Please write out the material that follows, exactly as it stands.

======== Dataset extract ========

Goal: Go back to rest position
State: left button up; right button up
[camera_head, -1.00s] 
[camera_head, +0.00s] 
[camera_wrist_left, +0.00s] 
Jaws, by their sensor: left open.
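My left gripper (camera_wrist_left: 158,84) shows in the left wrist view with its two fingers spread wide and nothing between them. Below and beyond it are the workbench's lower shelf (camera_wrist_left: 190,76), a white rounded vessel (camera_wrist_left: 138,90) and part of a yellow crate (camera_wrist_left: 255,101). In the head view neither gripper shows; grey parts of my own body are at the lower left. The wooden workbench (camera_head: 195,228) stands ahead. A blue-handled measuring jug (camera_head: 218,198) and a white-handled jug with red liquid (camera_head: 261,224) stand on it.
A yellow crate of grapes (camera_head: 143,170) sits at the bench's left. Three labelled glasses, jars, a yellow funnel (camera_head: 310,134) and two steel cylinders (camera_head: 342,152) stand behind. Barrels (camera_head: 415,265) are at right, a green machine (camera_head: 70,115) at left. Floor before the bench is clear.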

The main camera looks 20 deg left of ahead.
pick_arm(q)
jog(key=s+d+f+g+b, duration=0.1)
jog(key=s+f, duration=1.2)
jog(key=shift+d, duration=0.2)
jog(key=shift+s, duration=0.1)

========

# [Written response]
Goal: Go back to rest position
State: left button up; right button up
[camera_head, -1.00s] 
[camera_head, +0.00s] 
[camera_wrist_left, +0.00s] 
Jaws, by their sensor: left open.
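My left gripper (camera_wrist_left: 158,84) shows in the left wrist view with its two fingers spread wide and nothing between them. Below and beyond it are the workbench's lower shelf (camera_wrist_left: 190,76), a white rounded vessel (camera_wrist_left: 138,90) and part of a yellow crate (camera_wrist_left: 255,101). In the head view neither gripper shows; grey parts of my own body are at the lower left. The wooden workbench (camera_head: 195,228) stands ahead. A blue-handled measuring jug (camera_head: 218,198) and a white-handled jug with red liquid (camera_head: 261,224) stand on it.
A yellow crate of grapes (camera_head: 143,170) sits at the bench's left. Three labelled glasses, jars, a yellow funnel (camera_head: 310,134) and two steel cylinders (camera_head: 342,152) stand behind. Barrels (camera_head: 415,265) are at right, a green machine (camera_head: 70,115) at left. Floor before the bench is clear.

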The main camera looks 20 deg left of ahead.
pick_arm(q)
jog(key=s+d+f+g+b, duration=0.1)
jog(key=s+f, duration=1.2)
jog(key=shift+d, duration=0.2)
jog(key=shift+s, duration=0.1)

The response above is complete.